Written task >> Start at the line that has "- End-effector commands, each" and stop at the line that has "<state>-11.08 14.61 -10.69". Print those lines and all lines between them exactly, and nothing more.

Excerpted data >>
* * * * * * *
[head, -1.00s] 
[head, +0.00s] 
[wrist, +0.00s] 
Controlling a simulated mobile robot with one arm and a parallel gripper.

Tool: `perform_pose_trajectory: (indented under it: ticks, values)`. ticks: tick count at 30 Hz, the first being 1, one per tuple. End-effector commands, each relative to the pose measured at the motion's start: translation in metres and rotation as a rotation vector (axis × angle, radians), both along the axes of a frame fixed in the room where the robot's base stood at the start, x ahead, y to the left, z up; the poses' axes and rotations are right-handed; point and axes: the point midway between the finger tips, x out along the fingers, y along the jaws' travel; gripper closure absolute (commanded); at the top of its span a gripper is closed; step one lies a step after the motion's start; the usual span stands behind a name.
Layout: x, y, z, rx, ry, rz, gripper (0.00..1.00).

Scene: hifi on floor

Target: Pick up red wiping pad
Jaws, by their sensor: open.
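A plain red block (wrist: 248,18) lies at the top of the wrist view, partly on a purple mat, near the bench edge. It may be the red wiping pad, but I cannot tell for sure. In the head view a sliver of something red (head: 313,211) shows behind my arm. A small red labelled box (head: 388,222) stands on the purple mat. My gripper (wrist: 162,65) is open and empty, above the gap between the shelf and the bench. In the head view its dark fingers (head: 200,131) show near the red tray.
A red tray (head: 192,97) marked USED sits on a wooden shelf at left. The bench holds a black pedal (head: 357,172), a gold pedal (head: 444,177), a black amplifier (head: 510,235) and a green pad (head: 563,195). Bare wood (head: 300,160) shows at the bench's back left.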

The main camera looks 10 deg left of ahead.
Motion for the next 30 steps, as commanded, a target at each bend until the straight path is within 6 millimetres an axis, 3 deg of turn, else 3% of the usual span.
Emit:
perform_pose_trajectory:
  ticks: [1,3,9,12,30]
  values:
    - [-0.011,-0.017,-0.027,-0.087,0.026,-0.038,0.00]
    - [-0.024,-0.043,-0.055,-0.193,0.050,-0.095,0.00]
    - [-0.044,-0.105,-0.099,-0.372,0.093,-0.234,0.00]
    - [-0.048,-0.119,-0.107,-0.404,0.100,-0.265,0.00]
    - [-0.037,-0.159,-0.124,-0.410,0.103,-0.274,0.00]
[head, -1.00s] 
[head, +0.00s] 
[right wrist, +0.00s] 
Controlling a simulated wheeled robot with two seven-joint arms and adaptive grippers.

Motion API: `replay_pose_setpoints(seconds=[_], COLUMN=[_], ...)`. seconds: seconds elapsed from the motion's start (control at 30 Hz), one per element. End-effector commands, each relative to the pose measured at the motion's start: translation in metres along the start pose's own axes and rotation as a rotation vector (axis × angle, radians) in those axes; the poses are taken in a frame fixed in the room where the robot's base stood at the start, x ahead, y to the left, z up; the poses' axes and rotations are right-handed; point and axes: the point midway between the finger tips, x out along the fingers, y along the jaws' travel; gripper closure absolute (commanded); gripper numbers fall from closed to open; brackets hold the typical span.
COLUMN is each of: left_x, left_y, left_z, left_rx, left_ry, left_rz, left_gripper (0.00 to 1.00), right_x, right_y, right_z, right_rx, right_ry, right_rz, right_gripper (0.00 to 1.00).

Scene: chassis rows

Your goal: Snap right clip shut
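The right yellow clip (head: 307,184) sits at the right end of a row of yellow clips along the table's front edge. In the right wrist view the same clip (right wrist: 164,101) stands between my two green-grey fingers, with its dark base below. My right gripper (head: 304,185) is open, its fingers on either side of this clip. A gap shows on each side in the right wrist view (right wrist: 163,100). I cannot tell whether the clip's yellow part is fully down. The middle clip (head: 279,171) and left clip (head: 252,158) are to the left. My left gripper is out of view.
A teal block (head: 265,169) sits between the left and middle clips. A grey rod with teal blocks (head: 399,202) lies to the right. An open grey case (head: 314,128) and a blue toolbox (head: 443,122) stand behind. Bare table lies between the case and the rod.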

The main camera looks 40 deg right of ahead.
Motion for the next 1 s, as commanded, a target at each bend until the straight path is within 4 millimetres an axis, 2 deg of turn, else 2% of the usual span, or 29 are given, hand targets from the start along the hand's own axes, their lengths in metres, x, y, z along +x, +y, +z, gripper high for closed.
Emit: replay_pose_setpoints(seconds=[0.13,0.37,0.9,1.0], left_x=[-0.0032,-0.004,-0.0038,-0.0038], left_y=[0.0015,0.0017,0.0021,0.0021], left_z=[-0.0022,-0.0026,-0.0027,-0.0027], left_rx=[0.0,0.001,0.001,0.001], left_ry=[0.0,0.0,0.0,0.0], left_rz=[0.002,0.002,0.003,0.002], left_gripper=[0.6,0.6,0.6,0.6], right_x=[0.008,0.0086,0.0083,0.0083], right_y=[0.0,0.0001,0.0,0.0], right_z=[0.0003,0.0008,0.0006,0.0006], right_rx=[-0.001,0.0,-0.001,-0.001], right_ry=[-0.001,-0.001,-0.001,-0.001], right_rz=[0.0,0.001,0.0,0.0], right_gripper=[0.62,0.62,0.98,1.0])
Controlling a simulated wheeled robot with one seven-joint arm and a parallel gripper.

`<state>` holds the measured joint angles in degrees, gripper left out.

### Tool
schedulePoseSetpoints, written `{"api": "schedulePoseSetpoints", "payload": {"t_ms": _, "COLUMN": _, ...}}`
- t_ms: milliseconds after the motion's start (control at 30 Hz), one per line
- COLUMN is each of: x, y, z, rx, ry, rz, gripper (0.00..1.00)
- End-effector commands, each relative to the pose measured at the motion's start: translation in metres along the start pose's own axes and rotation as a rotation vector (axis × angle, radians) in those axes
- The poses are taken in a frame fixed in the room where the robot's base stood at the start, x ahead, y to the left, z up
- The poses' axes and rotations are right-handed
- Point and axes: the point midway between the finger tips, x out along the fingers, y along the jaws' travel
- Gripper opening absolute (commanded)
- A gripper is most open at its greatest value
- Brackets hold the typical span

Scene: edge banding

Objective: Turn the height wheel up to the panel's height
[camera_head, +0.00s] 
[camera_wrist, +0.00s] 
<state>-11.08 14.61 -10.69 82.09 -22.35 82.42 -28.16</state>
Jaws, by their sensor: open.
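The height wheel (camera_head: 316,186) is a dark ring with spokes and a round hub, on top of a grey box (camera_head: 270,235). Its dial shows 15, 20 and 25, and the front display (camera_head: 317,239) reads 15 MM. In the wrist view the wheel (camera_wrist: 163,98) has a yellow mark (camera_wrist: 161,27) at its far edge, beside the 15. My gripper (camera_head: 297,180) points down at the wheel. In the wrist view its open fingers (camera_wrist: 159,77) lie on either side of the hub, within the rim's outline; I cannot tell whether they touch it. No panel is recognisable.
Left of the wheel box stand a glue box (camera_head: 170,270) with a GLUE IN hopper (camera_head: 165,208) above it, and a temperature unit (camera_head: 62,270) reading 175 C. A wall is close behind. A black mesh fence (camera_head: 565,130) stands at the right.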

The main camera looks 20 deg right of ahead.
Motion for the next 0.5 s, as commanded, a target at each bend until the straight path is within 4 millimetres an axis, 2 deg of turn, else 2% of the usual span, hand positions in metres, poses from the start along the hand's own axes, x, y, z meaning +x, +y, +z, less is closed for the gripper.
* * * * * * *
Result of this task >>
- End-effector commands, each relative to the pose measured at the motion's start: translation in metres along the start pose's own axes and rotation as a rotation vector (axis × angle, radians) in those axes
- The poses are taken in a frame fixed in the room where the robot's base stood at the start, x ahead, y to the left, z up
- The poses' axes and rotations are right-handed
- Point and axes: the point midway between the finger tips, x out along the fingers, y along the jaws' travel
- Gripper opening absolute (commanded)
- A gripper is most open at its greatest value
- Brackets hold the typical span

Scene: edge banding

Objective: Turn the height wheel up to the panel's height
[camera_head, +0.00s] 
[camera_wrist, +0.00s] 
<state>-11.08 14.61 -10.69 82.09 -22.35 82.42 -28.16</state>

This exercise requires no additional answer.